▶ [Prompt] Omit all pictures and give the records below again exactly as written.

+++

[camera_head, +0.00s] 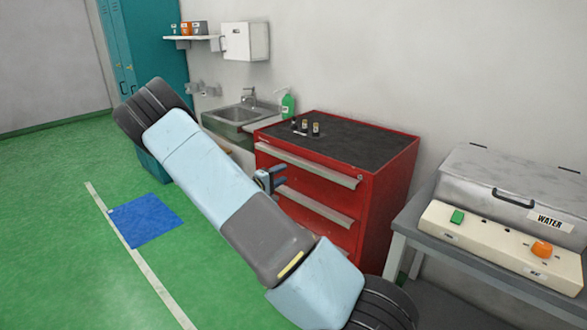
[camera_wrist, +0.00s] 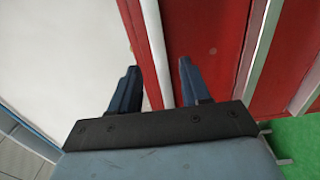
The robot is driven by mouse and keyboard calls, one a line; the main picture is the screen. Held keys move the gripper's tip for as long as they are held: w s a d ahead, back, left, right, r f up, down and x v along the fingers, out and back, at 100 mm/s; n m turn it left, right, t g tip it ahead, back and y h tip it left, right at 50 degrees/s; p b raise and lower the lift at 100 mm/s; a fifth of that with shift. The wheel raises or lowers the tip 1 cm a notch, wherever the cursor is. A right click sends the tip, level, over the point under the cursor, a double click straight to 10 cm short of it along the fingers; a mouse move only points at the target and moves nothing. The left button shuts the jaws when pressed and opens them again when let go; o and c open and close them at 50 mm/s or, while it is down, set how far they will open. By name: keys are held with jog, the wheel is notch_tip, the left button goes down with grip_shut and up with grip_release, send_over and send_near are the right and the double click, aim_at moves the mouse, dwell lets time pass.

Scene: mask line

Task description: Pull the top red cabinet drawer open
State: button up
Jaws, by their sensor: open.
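The red cabinet (camera_head: 385,190) stands against the wall with a dark top. Its top drawer (camera_head: 312,182) has a long pale handle (camera_head: 320,171) along its upper edge and looks closed in the head view. My gripper (camera_head: 268,179) is at the left part of the drawer front, close to the handle. In the wrist view, my gripper (camera_wrist: 160,83) is open, with a pale handle strip (camera_wrist: 154,45) running between the two dark fingers. I cannot tell whether either finger touches it. My arm hides part of the lower drawers.
A second drawer handle (camera_head: 318,208) lies below. Small bottles (camera_head: 306,128) stand on the cabinet top. A sink (camera_head: 240,113) is behind to the left, and a grey bench (camera_head: 445,250) with a control box (camera_head: 500,245) is at right.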

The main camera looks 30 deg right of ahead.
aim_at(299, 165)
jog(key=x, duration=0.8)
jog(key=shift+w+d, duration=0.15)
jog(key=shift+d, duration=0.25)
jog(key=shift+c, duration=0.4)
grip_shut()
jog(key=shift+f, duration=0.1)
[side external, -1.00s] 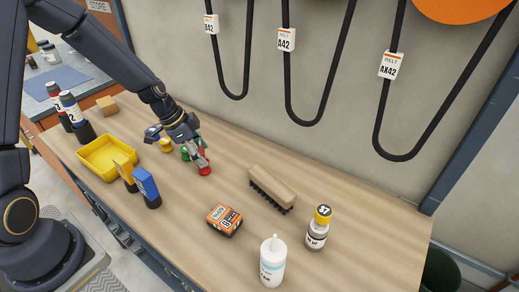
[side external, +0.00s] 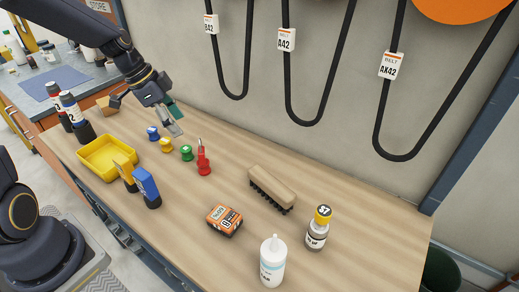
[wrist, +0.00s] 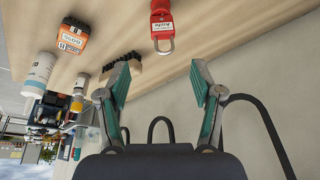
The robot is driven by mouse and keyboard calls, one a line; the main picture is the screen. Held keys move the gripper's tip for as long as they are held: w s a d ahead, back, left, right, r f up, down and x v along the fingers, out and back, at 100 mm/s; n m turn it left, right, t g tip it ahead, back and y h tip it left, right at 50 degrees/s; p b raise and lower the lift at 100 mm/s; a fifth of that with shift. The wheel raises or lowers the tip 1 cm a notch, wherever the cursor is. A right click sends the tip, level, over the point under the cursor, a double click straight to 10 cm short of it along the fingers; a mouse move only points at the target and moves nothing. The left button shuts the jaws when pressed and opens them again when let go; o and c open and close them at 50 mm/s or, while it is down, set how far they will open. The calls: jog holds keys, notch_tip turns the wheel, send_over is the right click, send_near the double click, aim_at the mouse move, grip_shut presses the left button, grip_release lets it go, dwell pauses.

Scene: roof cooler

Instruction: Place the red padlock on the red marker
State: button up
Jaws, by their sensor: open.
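The red padlock (side external: 203,154) stands upright with its shackle up, and appears to rest on the red marker (side external: 204,169) on the bench. In the wrist view the padlock (wrist: 161,18) shows a white label, and its shackle points toward my gripper. The marker cannot be told apart from it there. My gripper (wrist: 160,82) is open and empty, with both fingers spread and clear of the padlock. In the side external view my gripper (side external: 170,120) hangs above and to the left of the padlock, beyond the row of markers.
Green (side external: 186,153), yellow (side external: 166,145) and blue (side external: 153,133) markers stand left of the padlock. A yellow tray (side external: 84,152) is farther left. Belts (side external: 291,90) hang on the wall behind.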

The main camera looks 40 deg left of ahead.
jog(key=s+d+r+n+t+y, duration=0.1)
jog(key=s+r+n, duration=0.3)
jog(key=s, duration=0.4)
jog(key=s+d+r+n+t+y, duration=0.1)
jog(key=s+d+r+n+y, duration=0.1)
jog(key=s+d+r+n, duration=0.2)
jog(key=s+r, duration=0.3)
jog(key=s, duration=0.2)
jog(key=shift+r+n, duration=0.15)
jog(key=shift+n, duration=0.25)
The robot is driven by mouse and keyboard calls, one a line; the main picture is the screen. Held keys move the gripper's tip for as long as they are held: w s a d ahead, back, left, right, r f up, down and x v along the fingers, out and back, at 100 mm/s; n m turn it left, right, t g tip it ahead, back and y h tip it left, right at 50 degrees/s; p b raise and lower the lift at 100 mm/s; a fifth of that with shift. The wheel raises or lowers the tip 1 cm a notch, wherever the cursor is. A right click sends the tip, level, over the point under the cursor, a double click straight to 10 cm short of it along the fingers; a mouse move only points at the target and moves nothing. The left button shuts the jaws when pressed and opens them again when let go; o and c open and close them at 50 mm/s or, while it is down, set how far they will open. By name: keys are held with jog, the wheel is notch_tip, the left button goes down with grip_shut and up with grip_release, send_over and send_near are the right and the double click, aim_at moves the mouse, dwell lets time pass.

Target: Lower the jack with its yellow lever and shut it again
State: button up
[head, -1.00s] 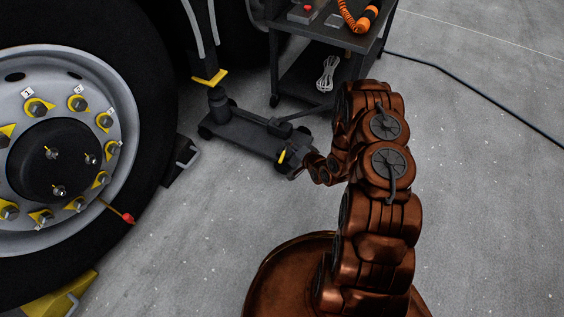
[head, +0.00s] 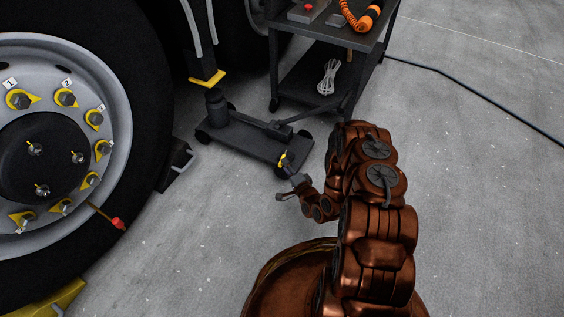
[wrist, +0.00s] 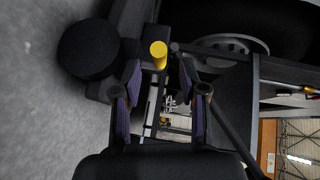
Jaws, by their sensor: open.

+++

▶ [The result]
[camera_head, +0.00s] 
[camera_wrist, +0.00s] 
The robot is driven by mouse and keyboard calls, one a line; the main picture is the screen. Held keys move the gripper's tip for as long as they are held: w s a d ahead, back, left, right, r f up, down and x v along the fingers, out and back, at 100 mm/s; n m turn it left, right, t g tip it ahead, back and y h tip it left, right at 50 degrees/s; p b raise and lower the lift at 100 mm/s; a fifth of that with shift. The wheel raises or lowers the tip 1 cm a notch, wherever the cursor is. A right click sends the tip, level, over the point under the cursor, a double click straight to 10 cm short of it along the fingers; a mouse move only points at the target and moves nothing. The left button shuts the jaws when pressed and opens them again when let go; o and c open and close them at 50 mm/s or, while it is down, set how far they will open. By name: keys are held with jog, the wheel is notch_tip, the left button goes down with grip_shut and up with grip_release, send_over and send_near are the right and the double click, aim_at moves the mouse, dwell lets time pass.

Scene: mask line

Task description: Pull the top red cabinet drawer open
State: button up
Jaws, by their sensor: open.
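The red cabinet (camera_head: 385,190) stands against the wall with a dark top. Its top drawer (camera_head: 312,182) has a long pale handle (camera_head: 320,171) along its upper edge and looks closed in the head view. My gripper (camera_head: 268,179) is at the left part of the drawer front, close to the handle. In the wrist view, my gripper (camera_wrist: 160,83) is open, with a pale handle strip (camera_wrist: 154,45) running between the two dark fingers. I cannot tell whether either finger touches it. My arm hides part of the lower drawers.
A second drawer handle (camera_head: 318,208) lies below. Small bottles (camera_head: 306,128) stand on the cabinet top. A sink (camera_head: 240,113) is behind to the left, and a grey bench (camera_head: 445,250) with a control box (camera_head: 500,245) is at right.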

The main camera looks 30 deg right of ahead.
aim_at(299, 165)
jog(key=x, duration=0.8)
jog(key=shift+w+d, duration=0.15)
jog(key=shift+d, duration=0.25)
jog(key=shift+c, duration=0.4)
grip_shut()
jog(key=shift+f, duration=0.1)
[side external, -1.00s] 
[side external, +0.00s] 
[wrist, +0.00s] 
The robot is driven by mouse and keyboard calls, one a line; the main picture is the screen. Held keys move the gripper's tip for as long as they are held: w s a d ahead, back, left, right, r f up, down and x v along the fingers, out and back, at 100 mm/s; n m turn it left, right, t g tip it ahead, back and y h tip it left, right at 50 degrees/s; p b raise and lower the lift at 100 mm/s; a fifth of that with shift. The wheel raises or lowers the tip 1 cm a notch, wherever the cursor is. A right click sends the tip, level, over the point under the cursor, a double click straight to 10 cm short of it along the fingers; a mouse move only points at the target and moves nothing. The left button shuts the jaws when pressed and opens them again when let go; o and c open and close them at 50 mm/s or, while it is down, set how far they will open. The calls: jog holds keys, notch_tip turns the wheel, send_over is the right click, send_near the double click, aim_at the mouse move, grip_shut presses the left button, grip_release lets it go, dwell pauses.

Scene: roof cooler

Instruction: Place the red padlock on the red marker
State: button up
Jaws, by their sensor: open.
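The red padlock (side external: 203,154) stands upright with its shackle up, and appears to rest on the red marker (side external: 204,169) on the bench. In the wrist view the padlock (wrist: 161,18) shows a white label, and its shackle points toward my gripper. The marker cannot be told apart from it there. My gripper (wrist: 160,82) is open and empty, with both fingers spread and clear of the padlock. In the side external view my gripper (side external: 170,120) hangs above and to the left of the padlock, beyond the row of markers.
Green (side external: 186,153), yellow (side external: 166,145) and blue (side external: 153,133) markers stand left of the padlock. A yellow tray (side external: 84,152) is farther left. Belts (side external: 291,90) hang on the wall behind.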

The main camera looks 40 deg left of ahead.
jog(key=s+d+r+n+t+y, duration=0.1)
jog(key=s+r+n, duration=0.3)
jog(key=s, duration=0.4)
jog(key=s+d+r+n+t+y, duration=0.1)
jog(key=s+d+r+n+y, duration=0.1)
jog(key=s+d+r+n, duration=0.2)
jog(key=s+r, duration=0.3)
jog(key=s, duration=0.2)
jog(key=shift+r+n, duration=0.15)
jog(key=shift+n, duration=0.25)
The robot is driven by mouse and keyboard calls, one a line; the main picture is the screen. Held keys move the gripper's tip for as long as they are held: w s a d ahead, back, left, right, r f up, down and x v along the fingers, out and back, at 100 mm/s; n m turn it left, right, t g tip it ahead, back and y h tip it left, right at 50 degrees/s; p b raise and lower the lift at 100 mm/s; a fifth of that with shift. The wheel raises or lowers the tip 1 cm a notch, wherever the cursor is. A right click sends the tip, level, over the point under the cursor, a double click straight to 10 cm short of it along the fingers; a mouse move only points at the target and moves nothing. The left button shuts the jaws when pressed and opens them again when let go; o and c open and close them at 50 mm/s or, while it is down, set how far they will open. By name: keys are held with jog, the wheel is notch_tip, the left button goes down with grip_shut and up with grip_release, send_over and send_near are the right and the double click, aim_at moves the mouse, dwell lets time pass.

Target: Lower the jack with its yellow lever and shut it again
State: button up
[head, -1.00s] 
[head, +0.00s] 
[wrist, +0.00s] 
Jaws, by their sensor: open.

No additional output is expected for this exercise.